踏切設備の改良で多忙な中、吉田は連携の大切さ、何事も細部まで突き詰めて考えることの大切さに気付いた。「正直きつい時期もありましたが、上司と仲間の間で会話を絶やさず、それぞれの状況を把握して助け合いながら仕事を進めたことで乗り切れたと思います。また、作業にはグループ会社、協力会社など多くの方が関わります。限られた時間の中で作業を完遂するためには、そうした方々としっかりと連携を取る必要がありました。そこで私は、関係者が円滑に行動できるよう、スケジュールや担当者を細かく定め、確実に共有することに努めました。いつ、どこで、誰と行うのか、場所はなるべく移動ロスが発生しないようにするなど、皆さんが迷わないように配慮しました。思いやりの気持ちがスムーズな作業につながるのではと思います」。その後吉田が拠りどころとする要素を身に付けたエピソードだ。

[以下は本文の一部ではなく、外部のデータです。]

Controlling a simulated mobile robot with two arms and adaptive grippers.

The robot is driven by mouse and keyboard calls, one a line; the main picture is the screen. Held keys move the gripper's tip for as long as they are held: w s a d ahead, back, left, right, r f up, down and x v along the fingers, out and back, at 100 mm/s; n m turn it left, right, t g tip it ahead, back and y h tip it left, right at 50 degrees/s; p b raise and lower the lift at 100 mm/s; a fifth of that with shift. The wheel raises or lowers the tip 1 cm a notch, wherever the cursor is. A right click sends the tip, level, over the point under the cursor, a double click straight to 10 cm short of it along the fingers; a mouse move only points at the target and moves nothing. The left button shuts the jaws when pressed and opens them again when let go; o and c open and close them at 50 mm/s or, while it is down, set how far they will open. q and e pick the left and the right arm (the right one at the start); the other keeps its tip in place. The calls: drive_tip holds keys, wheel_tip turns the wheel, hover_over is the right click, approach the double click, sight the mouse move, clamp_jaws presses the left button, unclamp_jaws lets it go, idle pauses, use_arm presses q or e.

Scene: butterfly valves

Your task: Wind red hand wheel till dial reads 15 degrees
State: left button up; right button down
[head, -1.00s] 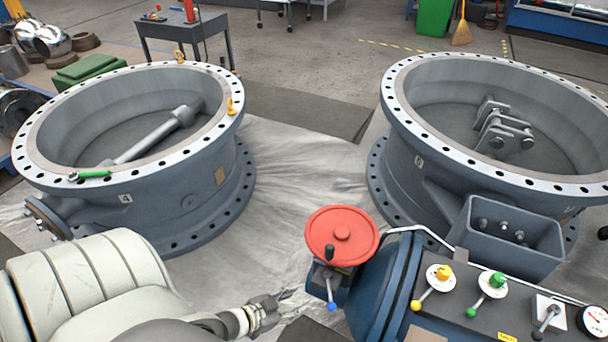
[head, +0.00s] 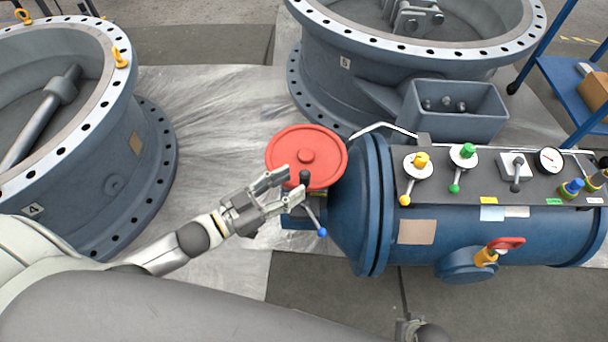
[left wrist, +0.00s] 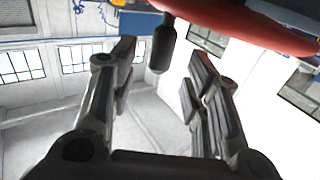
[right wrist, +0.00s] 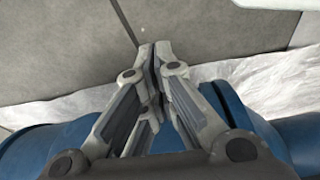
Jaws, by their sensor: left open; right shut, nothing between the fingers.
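The red hand wheel (head: 306,145) sits at the left end of a blue cylindrical unit. Its black crank handle (head: 305,178) stands on the near rim. My left gripper (head: 294,187) is open at the wheel's near edge, its fingertips around the handle's sides. In the left wrist view the handle (left wrist: 161,50) shows between the spread fingers (left wrist: 163,78), with no clear contact, below the red wheel (left wrist: 245,22). A round white dial (head: 550,160) is on the unit's panel; its reading is too small to make out. My right gripper (right wrist: 155,55) is shut and empty over the floor.
A lever with a blue knob (head: 321,232) juts out just below the wheel. The panel carries a yellow-knobbed lever (head: 405,198) and a green-knobbed lever (head: 455,187). Large grey valve bodies stand at left (head: 110,165) and behind (head: 350,75). Sheeting left of the wheel is clear.

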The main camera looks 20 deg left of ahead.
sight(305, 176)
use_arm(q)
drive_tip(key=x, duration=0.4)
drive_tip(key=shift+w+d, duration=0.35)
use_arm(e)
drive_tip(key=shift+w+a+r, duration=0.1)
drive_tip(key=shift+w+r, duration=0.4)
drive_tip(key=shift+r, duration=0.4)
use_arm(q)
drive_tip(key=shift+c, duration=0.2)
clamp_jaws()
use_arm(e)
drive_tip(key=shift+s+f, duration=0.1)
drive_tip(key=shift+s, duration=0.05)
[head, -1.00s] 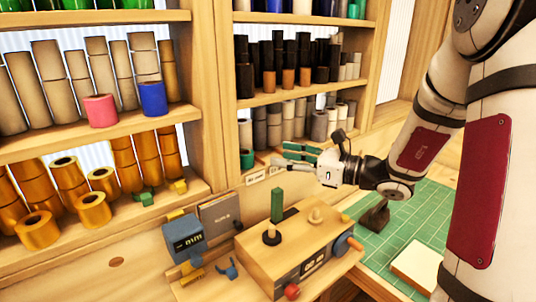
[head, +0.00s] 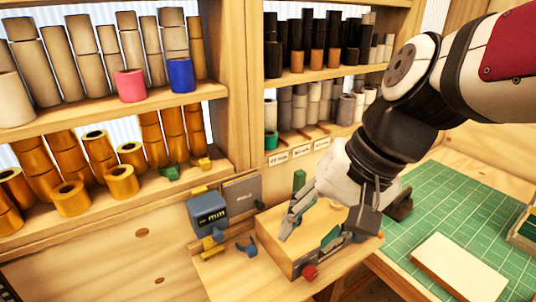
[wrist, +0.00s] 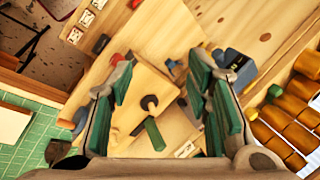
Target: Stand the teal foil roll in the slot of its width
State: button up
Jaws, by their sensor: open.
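In the wrist view the green piece (wrist: 155,134) shows beside a black knob. A short teal roll (head: 270,140) stands at the left end of the lower right shelf. I cannot tell for sure which of the two is the task's roll. The labelled slots (head: 301,151) are along that shelf's front edge. My gripper (head: 308,238) is open, pointing down over the machine and partly hiding it. Its spread fingers (wrist: 160,66) show nothing held between them.
A blue gauge (head: 208,215) stands left of the machine. A green cutting mat (head: 440,215) with a cream block (head: 459,267) lies to the right. Gold rolls (head: 122,182) crowd the left shelf, with a pink roll (head: 130,85) and a blue roll (head: 181,75) above.

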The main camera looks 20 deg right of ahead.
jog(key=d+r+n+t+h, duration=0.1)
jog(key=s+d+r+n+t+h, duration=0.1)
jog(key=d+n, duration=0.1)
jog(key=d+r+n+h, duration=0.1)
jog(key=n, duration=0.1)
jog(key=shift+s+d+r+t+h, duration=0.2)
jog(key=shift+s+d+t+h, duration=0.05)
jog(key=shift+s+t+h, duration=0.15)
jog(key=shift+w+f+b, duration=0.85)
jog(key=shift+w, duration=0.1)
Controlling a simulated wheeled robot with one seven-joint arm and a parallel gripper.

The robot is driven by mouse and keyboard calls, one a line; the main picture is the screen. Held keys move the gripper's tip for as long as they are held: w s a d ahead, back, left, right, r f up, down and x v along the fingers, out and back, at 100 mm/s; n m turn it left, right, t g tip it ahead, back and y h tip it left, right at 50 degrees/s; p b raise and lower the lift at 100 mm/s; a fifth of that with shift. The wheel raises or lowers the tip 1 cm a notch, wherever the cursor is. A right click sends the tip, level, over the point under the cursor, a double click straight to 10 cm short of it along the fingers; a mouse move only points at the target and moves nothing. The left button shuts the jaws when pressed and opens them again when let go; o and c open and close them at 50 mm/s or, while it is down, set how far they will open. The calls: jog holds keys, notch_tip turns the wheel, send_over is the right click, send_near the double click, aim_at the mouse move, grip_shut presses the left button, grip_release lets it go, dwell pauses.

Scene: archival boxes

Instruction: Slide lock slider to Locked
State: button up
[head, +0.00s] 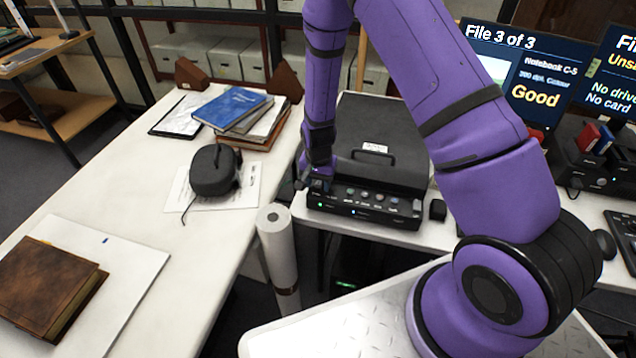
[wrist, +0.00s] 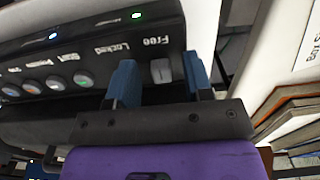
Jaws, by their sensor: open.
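The black scanner (head: 375,140) stands on the white desk, its lid down. Its front panel (head: 365,203) has a row of buttons and small lights. In the wrist view the grey lock slider (wrist: 161,71) sits beside the word Free, with the word Locked (wrist: 112,49) to its left. My gripper (wrist: 160,78) is open, with one blue finger on each side of the slider; I cannot tell whether either touches it. In the head view my gripper (head: 318,184) is at the panel's left end and hides the slider.
A white table (head: 205,255) to the left holds a brown book (head: 45,285), a black rounded object (head: 214,170) and a stack of books (head: 240,110). A white roll (head: 277,245) stands between table and desk. Screens (head: 525,75) and a card reader (head: 590,160) are at right.

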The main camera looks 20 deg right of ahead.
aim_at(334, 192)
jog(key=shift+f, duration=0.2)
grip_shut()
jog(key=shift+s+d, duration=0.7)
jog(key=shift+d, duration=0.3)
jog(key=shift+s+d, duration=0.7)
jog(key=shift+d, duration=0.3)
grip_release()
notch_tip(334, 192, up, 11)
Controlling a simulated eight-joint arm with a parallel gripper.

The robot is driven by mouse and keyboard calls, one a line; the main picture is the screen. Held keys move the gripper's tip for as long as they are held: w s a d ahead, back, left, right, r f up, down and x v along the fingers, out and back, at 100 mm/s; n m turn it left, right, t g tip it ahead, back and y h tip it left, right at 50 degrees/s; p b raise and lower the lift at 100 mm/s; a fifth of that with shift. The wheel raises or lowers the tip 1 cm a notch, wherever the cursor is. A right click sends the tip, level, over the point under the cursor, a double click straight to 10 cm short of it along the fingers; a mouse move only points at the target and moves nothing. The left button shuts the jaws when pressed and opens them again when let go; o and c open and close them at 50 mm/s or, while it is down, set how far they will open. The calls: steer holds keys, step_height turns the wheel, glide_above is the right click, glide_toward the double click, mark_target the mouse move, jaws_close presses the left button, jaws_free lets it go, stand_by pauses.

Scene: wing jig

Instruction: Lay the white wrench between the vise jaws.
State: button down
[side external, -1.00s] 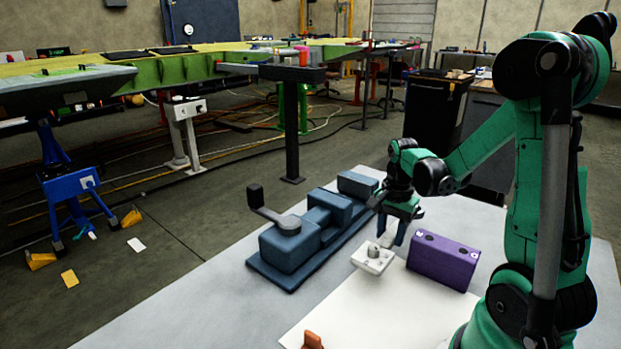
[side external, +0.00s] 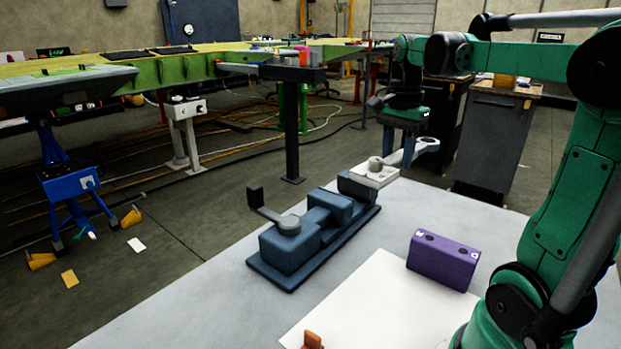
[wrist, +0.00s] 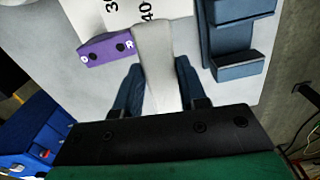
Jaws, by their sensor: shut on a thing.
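My gripper (side external: 399,152) is shut on the white wrench (side external: 373,174) and holds it up in the air. In the side view a squarish end with a round stub points left, and a ring end (side external: 427,146) shows on the right. In the wrist view the pale wrench (wrist: 155,62) sits between my two dark blue fingers, pointing away from me. The blue vise (side external: 290,248) stands on the table. In the side view the wrench's squarish end overlaps its far block; I cannot tell the height between them. In the wrist view the vise (wrist: 240,68) lies right of the wrench.
A purple block (side external: 443,261) with two holes stands on the table, beside a white sheet (side external: 375,305). The vise's handle (side external: 264,207) sticks up at its near end. An orange piece (side external: 312,340) lies at the front.

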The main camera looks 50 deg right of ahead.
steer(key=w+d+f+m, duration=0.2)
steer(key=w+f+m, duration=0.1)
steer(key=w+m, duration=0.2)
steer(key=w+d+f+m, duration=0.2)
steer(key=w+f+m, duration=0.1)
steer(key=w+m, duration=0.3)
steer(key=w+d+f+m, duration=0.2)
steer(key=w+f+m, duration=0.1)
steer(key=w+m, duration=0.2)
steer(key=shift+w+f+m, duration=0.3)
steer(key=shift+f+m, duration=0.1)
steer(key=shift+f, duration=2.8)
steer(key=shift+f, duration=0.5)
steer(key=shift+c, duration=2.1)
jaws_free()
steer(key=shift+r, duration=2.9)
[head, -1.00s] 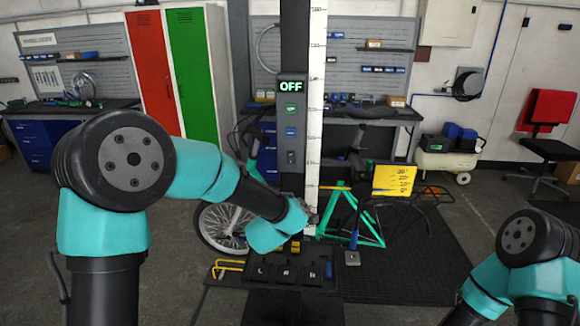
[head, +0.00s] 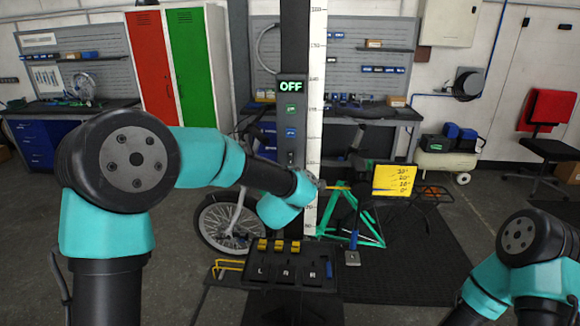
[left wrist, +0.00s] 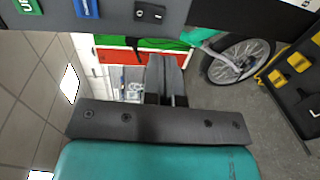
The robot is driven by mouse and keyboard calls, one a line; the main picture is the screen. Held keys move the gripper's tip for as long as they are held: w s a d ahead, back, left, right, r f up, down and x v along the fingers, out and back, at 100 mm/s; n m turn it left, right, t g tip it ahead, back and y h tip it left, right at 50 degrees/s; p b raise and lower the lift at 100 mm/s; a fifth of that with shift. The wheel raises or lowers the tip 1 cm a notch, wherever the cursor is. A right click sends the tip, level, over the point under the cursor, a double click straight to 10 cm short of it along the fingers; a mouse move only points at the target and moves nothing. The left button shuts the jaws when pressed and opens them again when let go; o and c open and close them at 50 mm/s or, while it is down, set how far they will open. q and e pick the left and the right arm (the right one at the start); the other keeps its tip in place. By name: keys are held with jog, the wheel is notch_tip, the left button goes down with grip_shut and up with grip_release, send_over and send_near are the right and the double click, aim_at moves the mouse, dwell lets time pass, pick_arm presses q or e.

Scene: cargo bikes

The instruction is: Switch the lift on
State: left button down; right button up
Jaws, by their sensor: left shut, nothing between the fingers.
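The lift's control panel (head: 290,125) is on the dark column, with a lit display (head: 291,87) reading OFF. Below it are a green button (head: 291,110), a blue button (head: 291,132) and a small black rocker switch (head: 291,157). The left wrist view shows the rocker switch (left wrist: 150,13) at the top, beside the blue button (left wrist: 86,8). My left gripper (head: 318,185) is just below the panel, apart from the switch; its fingers are shut and empty in the left wrist view (left wrist: 166,75). My right arm shows at lower right, its gripper out of frame.
A white ruler (head: 316,120) runs along the column.

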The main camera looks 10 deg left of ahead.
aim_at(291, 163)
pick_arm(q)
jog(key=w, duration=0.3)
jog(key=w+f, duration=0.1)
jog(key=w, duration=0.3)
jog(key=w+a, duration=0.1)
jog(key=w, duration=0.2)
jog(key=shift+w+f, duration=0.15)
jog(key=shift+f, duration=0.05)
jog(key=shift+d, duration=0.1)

現在は、福知山支社で年間の工事計画の策定とそれに伴う予算管理を担当している。「信号設備は故障しない設備、保守しやすい設備にするため、先を見据えた計画を立てなければならず、それらを考慮した予算策定を行っています。また、将来的に何度も設備を移設しなくてもいいように、効率的かつ無理のない工程を組むように心掛けています。私自身が過去に経験したことを踏まえ、相手の立場に立って物事を考えるようにしています」と語る吉田。現場で保守・施工をした経験、さまざまな関係者と仕事をした経験、吉田はあますことなく次の仕事に活かしていく。「これまでに、信号に関するさまざまな業務を経験してきました。幅広い知識を蓄えて、何事にも手本となれるような社員になりたいです。若手には、『これはどうなっているのか』など疑問を持ちながら仕事をしてほしいと思います。私の職場の方針の一部でもある『気づきの感性向上』を心掛け、若手ならではの感性を大切にして仕事をしてほしいですね」と、後進にエールを送った。